Tag Archives: Mobius strip

A book recommendation, not a review

My first encounter with a topology textbook was not a happy one. I was in grad school knowing I’d leave in a few months to start med school and with plenty of time on my hands and enough money to do what I wanted. I’d always liked math and had taken calculus, including advanced and differential equations in college. Grad school and quantum mechanics meant more differential equations, series solutions of same, matrices, eigenvectors and eigenvalues, etc. etc. I liked the stuff. So I’d heard topology was cool — Mobius strips, Klein bottles, wormholes (from John Wheeler) etc. etc.

So I opened a topology book to find on page 1

A topology is a set with certain selected subsets called open sets satisfying two conditions
l. The union of any number of open sets is an open set
2. The intersection of a finite number of open sets is an open set

Say what?

In an effort to help, on page two the book provided another definition

A topology is a set with certain selected subsets called closed sets satisfying two conditions
l. The union of a finite number number of closed sets is a closed set
2. The intersection of any number of closed sets is a closed set

Ghastly. No motivation. No idea where the definitions came from or how they could be applied.

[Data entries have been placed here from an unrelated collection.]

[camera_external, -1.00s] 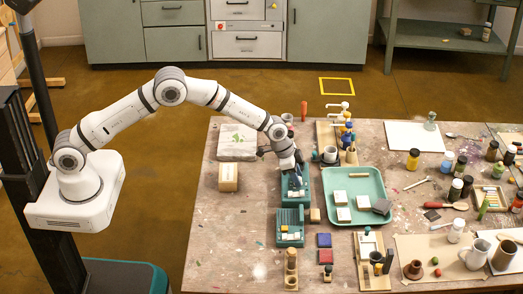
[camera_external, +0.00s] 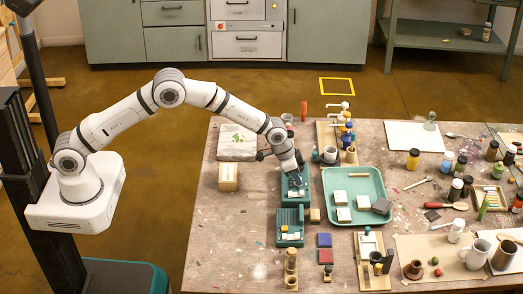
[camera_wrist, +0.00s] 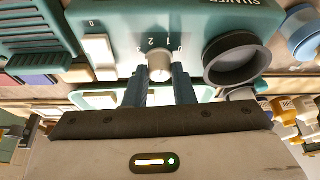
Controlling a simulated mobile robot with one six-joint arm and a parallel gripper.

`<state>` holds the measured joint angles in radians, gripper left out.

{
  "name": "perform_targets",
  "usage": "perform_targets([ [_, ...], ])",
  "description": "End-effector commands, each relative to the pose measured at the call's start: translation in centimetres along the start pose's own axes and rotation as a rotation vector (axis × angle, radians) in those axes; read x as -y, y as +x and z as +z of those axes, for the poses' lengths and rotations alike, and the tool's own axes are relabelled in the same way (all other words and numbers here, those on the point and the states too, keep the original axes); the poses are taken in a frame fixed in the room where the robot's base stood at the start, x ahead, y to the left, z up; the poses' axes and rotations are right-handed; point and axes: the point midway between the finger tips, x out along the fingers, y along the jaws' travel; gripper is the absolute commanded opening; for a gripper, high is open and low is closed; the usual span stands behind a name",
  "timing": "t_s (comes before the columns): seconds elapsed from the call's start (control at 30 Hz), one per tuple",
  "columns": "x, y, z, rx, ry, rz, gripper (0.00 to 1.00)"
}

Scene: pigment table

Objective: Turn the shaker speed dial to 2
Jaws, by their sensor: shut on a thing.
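The teal shaker (camera_external: 301,193) stands on the table below my gripper (camera_external: 299,168) in the external view. In the wrist view the shaker's teal front panel (camera_wrist: 190,28) shows close up, its lettering upside down. The pale speed dial (camera_wrist: 159,67) sits on it with small numbers 0, 1, 2 and others around it. My gripper (camera_wrist: 160,82) has its two dark fingers on either side of the dial and is shut on it. The dial's pointer is too small to read, so I cannot tell which number it marks.
A dark round cup (camera_wrist: 236,60) on the shaker sits right of the dial, and a white switch (camera_wrist: 100,56) left of it. A second teal device (camera_external: 290,240) stands nearer the front. A teal tray (camera_external: 353,217) with blocks lies to the right. A box (camera_external: 228,178) stands left.

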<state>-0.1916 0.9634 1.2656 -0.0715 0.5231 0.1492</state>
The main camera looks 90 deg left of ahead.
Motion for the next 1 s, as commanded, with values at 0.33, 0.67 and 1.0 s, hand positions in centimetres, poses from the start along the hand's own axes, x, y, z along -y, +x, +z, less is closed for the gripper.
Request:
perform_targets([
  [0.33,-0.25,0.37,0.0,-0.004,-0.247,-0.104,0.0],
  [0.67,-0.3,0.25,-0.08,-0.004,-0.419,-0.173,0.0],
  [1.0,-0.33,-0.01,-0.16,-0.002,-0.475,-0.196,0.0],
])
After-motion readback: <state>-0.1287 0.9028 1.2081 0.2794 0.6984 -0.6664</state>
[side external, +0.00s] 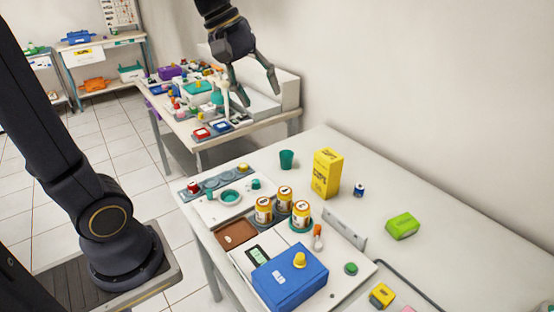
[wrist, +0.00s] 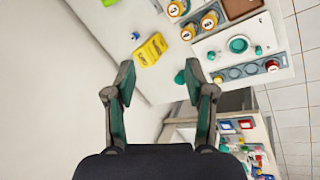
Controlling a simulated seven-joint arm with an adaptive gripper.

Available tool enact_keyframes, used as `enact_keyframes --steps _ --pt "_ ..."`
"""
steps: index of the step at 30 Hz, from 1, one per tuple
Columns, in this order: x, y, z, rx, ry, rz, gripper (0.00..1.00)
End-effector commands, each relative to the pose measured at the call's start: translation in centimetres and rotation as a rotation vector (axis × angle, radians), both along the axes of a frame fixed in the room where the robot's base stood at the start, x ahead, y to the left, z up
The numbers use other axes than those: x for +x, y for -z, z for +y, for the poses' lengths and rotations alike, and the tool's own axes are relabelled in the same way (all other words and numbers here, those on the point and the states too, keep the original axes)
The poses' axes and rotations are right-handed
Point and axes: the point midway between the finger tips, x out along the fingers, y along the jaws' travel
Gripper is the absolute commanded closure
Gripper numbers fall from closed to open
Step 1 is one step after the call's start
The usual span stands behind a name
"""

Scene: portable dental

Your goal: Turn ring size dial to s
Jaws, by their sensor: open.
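No marking that I can read picks out the ring size dial. In the side view, a round teal ring-shaped part (side external: 229,197) sits on a white panel on the near table. Behind it is a grey strip (side external: 212,184) with several round parts, a red knob (side external: 193,188) and a yellow knob (side external: 243,168) at its ends. The teal ring also shows in the wrist view (wrist: 238,45). A blue box (side external: 290,278) carries another yellow knob (side external: 299,260). My gripper (side external: 261,98) is open and empty, high above the tables; its fingers also show in the wrist view (wrist: 160,64).
A yellow carton (side external: 327,173), a green cup (side external: 287,159) and several orange-and-white cans (side external: 264,210) stand on the near table. A green block (side external: 402,226) lies right. A crowded second table (side external: 205,138) stands behind. The near table's wall side has free room.

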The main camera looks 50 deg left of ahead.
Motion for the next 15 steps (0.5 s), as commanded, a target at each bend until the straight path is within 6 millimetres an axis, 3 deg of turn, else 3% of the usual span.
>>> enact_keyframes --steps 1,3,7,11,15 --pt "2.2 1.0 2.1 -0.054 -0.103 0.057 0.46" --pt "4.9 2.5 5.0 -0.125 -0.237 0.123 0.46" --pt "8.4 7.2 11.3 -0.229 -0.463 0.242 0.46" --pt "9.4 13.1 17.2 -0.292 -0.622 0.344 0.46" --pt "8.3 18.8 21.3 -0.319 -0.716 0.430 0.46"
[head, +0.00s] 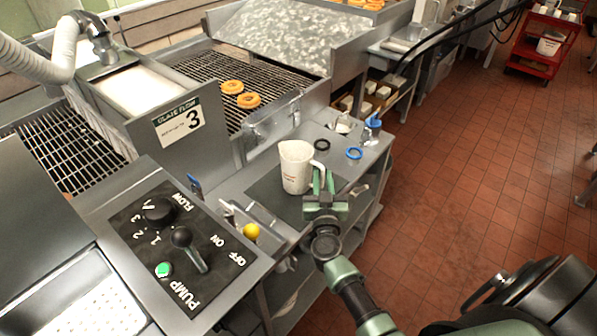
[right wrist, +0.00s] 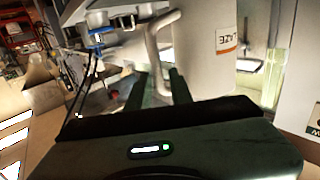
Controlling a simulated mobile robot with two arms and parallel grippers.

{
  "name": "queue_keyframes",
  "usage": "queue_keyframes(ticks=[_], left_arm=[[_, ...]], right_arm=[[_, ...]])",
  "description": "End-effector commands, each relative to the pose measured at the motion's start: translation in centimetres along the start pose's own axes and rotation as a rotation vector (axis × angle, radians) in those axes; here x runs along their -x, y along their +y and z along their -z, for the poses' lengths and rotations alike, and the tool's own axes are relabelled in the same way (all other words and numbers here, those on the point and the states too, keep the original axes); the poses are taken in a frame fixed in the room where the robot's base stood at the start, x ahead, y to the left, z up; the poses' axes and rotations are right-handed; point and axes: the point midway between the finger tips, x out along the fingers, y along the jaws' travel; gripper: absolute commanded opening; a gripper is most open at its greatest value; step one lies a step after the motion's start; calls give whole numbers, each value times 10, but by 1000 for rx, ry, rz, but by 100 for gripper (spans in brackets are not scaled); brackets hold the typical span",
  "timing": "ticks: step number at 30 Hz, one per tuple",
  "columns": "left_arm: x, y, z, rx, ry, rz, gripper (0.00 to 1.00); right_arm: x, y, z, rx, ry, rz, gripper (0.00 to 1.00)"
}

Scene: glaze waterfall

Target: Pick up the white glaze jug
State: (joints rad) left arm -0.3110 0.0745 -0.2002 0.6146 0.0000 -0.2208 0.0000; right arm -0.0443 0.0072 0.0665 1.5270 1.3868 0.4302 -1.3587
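The white glaze jug (head: 297,167) stands upright on a dark mat (head: 268,200) on the metal side shelf, its handle toward my right gripper. My right gripper (head: 323,180) is at the handle side of the jug. In the right wrist view the jug (right wrist: 208,45) fills the upper right, with an orange-edged label on it. Its handle (right wrist: 153,48) lies ahead of and between the two fingers of my right gripper (right wrist: 158,85). The fingers stand apart with a gap. I cannot tell whether either finger touches the handle. My left gripper is not in view.
A blue ring (head: 354,153), a dark ring (head: 322,144) and a blue-topped bottle (head: 371,131) stand behind the jug. A yellow ball knob (head: 251,231) and the pump control panel (head: 180,240) are left. Two doughnuts (head: 240,94) lie on the grate.

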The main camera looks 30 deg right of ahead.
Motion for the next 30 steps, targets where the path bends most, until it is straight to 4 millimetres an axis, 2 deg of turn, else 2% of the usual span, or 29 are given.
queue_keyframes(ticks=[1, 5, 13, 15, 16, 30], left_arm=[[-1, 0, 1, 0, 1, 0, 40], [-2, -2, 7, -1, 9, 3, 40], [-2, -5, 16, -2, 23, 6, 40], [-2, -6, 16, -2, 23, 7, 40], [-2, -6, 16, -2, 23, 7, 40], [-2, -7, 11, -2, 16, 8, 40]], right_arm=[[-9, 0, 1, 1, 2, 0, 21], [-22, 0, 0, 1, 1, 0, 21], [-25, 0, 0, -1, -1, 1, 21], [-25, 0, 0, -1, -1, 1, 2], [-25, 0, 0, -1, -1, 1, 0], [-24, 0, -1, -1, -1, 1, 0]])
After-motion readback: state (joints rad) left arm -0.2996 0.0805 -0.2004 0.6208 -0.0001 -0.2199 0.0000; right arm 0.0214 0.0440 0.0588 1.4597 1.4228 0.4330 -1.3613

Which brings me to ‘An Introduction to Algebraic Topology” by Andrew H. Wallace. I recommend it highly, even though algebraic topology is just a branch of topology and fairly specialized at that.

Why?

Because in a wonderful, leisurely and discursive fashion, he starts out with the intuitive concept of nearness, applying it to to classic analytic geometry of the plane. He then moves on to continuous functions from one plane to another explaining why they must preserve nearness. Then he abstracts what nearness must mean in terms of the classic pythagorean distance function. Topological spaces are first defined in terms of nearness and neighborhoods, and only after 18 pages does he define open sets in terms of neighborhoods. It’s a wonderful exposition, explaining why open sets must have the properties they have. He doesn’t even get to algebraic topology until p. 62, explaining point set topological notions such as connectedness, compactness, homeomorphisms etc. etc. along the way.

This is a recommendation not a review because, I’ve not read the whole thing. But it’s a great explanation for why the definitions in topology must be the way they are.

It won’t set you back much — I paid. $12.95 for the Dover edition (not sure when).